#### Records to use
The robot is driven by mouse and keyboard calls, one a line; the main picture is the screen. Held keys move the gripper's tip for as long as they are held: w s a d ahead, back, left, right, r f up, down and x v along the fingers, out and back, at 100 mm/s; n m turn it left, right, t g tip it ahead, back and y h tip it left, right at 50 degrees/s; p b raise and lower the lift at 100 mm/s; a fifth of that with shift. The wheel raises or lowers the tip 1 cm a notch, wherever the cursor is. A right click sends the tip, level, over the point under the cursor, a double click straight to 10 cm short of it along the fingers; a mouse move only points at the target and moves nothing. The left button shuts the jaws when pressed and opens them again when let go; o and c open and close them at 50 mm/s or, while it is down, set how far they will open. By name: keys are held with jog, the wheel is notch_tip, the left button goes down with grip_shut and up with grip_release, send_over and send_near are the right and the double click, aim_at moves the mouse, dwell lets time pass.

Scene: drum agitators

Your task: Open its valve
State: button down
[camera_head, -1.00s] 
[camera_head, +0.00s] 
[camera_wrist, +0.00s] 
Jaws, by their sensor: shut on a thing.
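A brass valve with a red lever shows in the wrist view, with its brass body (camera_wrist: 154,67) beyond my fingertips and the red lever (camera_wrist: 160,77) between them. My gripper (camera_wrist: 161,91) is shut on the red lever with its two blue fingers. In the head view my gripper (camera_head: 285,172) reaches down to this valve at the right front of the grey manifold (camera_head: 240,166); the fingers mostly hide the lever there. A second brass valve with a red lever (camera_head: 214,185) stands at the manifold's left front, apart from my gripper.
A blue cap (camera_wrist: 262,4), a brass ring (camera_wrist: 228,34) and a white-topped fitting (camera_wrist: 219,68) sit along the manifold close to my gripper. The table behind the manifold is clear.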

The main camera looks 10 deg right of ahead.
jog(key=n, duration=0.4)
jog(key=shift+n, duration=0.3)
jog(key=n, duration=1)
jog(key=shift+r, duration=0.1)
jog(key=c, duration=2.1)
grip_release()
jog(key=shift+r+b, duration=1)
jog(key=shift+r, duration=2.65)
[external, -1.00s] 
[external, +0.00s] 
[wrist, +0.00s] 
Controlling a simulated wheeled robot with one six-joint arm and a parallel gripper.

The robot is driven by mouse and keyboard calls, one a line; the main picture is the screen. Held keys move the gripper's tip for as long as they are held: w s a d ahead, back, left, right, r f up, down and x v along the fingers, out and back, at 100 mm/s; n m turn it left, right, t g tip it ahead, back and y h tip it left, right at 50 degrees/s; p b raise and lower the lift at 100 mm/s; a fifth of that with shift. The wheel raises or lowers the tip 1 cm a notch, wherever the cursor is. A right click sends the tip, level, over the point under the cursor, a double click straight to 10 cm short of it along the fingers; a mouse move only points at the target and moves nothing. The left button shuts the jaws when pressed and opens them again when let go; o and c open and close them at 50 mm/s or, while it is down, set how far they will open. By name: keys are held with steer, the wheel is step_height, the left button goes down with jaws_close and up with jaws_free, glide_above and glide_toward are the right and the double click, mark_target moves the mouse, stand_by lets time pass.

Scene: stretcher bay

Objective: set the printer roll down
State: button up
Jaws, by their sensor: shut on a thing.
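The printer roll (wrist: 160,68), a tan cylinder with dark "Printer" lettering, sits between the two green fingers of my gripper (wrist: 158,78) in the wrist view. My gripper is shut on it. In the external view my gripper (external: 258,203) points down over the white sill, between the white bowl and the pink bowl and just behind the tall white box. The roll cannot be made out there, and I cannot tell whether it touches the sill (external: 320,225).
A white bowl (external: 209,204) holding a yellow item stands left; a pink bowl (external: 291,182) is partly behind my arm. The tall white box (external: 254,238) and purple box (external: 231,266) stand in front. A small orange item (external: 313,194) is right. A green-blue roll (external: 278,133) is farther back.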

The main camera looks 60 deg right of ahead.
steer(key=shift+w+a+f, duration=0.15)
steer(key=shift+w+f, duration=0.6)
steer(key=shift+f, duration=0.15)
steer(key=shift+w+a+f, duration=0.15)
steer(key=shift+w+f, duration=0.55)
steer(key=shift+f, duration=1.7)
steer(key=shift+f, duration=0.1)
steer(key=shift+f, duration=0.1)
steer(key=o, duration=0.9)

#### Problem statement
Copy out each line of the data where the string "Scene" appears.

#### Completed task
Scene: drum agitators
Scene: stretcher bay

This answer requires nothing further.